Write the data out again exactly, with no pictures.
━━━━━━━━━━━━━━━━━━━━
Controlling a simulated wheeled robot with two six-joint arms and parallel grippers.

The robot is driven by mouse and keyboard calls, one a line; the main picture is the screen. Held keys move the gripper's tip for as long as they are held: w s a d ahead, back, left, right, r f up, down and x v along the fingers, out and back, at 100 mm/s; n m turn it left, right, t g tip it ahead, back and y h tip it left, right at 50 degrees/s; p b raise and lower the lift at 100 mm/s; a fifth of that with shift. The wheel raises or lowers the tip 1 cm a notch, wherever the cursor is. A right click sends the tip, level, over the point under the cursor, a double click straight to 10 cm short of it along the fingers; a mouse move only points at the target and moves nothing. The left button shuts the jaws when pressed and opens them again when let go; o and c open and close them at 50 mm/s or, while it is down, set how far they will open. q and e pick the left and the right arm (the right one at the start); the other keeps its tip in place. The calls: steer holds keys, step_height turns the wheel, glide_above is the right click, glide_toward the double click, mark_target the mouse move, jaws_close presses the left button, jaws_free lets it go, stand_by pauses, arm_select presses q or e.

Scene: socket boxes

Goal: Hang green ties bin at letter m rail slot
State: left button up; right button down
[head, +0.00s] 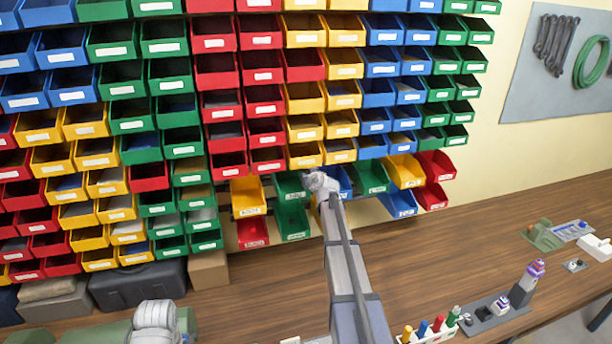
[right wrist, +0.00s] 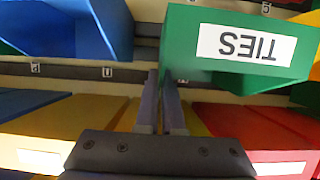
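A green bin with a white label reading TIES (right wrist: 243,43) fills the upper right of the right wrist view, upside down there. In the head view it seems to be the green bin (head: 289,186) just left of my right gripper (head: 320,182). In the right wrist view the two fingers of my right gripper (right wrist: 160,75) are nearly together at the edge of the bin's side wall and look shut on it. Small letter tags (right wrist: 107,72) mark the rail (right wrist: 125,85), too small to read surely.
Blue bins (right wrist: 65,25) hang beside the fingers, with yellow (right wrist: 100,110) and red (right wrist: 250,122) bins in the row above. Bins fill the wall closely. The wooden bench (head: 430,250) below holds a marker holder (head: 430,337) and several small devices at right.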

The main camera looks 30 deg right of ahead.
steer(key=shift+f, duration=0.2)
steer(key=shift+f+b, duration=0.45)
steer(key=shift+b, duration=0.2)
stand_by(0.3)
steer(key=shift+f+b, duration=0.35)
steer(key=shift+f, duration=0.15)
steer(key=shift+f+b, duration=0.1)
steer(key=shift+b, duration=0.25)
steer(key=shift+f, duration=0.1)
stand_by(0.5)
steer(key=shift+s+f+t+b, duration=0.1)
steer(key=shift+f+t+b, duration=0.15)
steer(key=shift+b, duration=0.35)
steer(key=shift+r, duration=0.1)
━━━━━━━━━━━━━━━━━━━━
◆ **THE RESULT**:
Controlling a simulated wheeled robot with two six-joint arms and parallel grippers.

The robot is driven by mouse and keyboard calls, one a line; the main picture is the screen. Held keys move the gripper's tip for as long as they are held: w s a d ahead, back, left, right, r f up, down and x v along the fingers, out and back, at 100 mm/s; n m turn it left, right, t g tip it ahead, back and y h tip it left, right at 50 degrees/s; p b raise and lower the lift at 100 mm/s; a fifth of that with shift. The wheel raises or lowers the tip 1 cm a notch, wherever the cursor is. A right click sends the tip, level, over the point under the cursor, a double click straight to 10 cm short of it along the fingers; a mouse move only points at the target and moves nothing. The left button shuts the jaws when pressed and opens them again when let go; o and c open and close them at 50 mm/s or, while it is down, set how far they will open. q and e pick the left and the right arm (the right one at the start); the other keeps its tip in place. The calls: steer holds keys, step_height turns the wheel, glide_above is the right click, glide_toward the double click, mark_target the mouse move, jaws_close presses the left button, jaws_free lets it go, stand_by pauses, arm_select presses q or e.

Scene: socket boxes

Goal: Hang green ties bin at letter m rail slot
State: left button up; right button down
[head, +0.00s] 
[right wrist, +0.00s] 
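A green bin with a white label reading TIES (right wrist: 243,43) fills the upper right of the right wrist view, upside down there. In the head view it seems to be the green bin (head: 289,186) just left of my right gripper (head: 320,182). In the right wrist view the two fingers of my right gripper (right wrist: 160,75) are nearly together at the edge of the bin's side wall and look shut on it. Small letter tags (right wrist: 107,72) mark the rail (right wrist: 125,85), too small to read surely.
Blue bins (right wrist: 65,25) hang beside the fingers, with yellow (right wrist: 100,110) and red (right wrist: 250,122) bins in the row above. Bins fill the wall closely. The wooden bench (head: 430,250) below holds a marker holder (head: 430,337) and several small devices at right.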

The main camera looks 30 deg right of ahead.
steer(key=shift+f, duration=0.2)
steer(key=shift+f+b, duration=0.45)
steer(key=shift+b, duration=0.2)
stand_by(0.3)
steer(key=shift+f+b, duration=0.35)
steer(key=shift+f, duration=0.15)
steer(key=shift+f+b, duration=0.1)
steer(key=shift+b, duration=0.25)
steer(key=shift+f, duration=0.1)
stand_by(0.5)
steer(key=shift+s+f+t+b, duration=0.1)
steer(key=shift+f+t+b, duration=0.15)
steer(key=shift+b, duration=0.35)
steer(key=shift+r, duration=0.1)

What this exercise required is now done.